● GIVEN DATA
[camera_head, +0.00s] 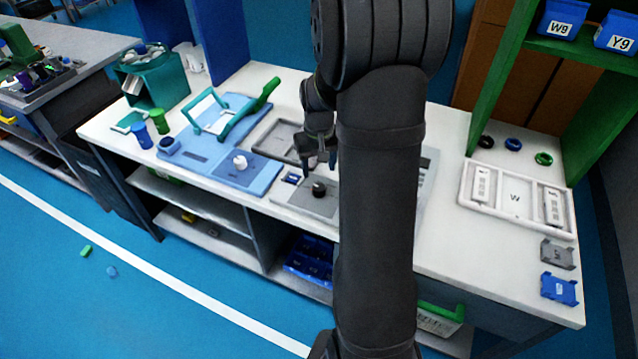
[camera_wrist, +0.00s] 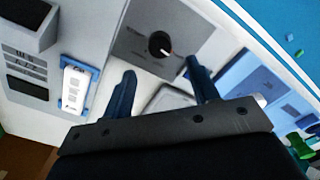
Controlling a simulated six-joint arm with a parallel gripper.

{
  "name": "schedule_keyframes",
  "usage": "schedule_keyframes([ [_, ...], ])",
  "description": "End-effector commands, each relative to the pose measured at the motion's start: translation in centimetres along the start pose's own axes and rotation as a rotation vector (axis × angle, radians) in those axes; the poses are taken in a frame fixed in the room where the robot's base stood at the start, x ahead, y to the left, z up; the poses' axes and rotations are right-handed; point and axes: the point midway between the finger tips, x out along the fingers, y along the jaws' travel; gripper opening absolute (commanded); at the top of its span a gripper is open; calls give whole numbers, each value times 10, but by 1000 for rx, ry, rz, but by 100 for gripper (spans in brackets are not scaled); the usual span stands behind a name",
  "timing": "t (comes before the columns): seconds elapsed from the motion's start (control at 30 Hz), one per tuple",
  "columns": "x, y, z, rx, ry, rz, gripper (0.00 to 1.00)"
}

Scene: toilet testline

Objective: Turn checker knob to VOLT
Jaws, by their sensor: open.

● GIVEN INSTRUCTION
Write out the listing above exactly as it stands, pictures excluded.

● WRITTEN REPLY
[camera_head, +0.00s] 
[camera_wrist, +0.00s] 
Controlling a simulated six-joint arm with a parallel gripper.

{
  "name": "schedule_keyframes",
  "usage": "schedule_keyframes([ [_, ...], ])",
  "description": "End-effector commands, each relative to the pose measured at the motion's start: translation in centimetres along the start pose's own axes and rotation as a rotation vector (axis × angle, radians) in those axes; the poses are taken in a frame fixed in the room where the robot's base stood at the start, x ahead, y to the left, z up; the poses' axes and rotations are right-handed; point and axes: the point midway between the finger tips, x out along the fingers, y along the jaws' travel; gripper opening absolute (commanded); at the top of its span a gripper is open; calls give whole numbers, each value times 10, but by 1000 for rx, ry, rz, but by 100 for gripper (spans in brackets are not scaled); the usual span stands behind a name",
  "timing": "t (comes before the columns): seconds elapsed from the motion's start (control at 30 Hz), one per tuple",
  "columns": "x, y, z, rx, ry, rz, gripper (0.00 to 1.00)"
}

Scene: toilet testline

Objective: Turn checker knob to VOLT
Jaws, by their sensor: open.

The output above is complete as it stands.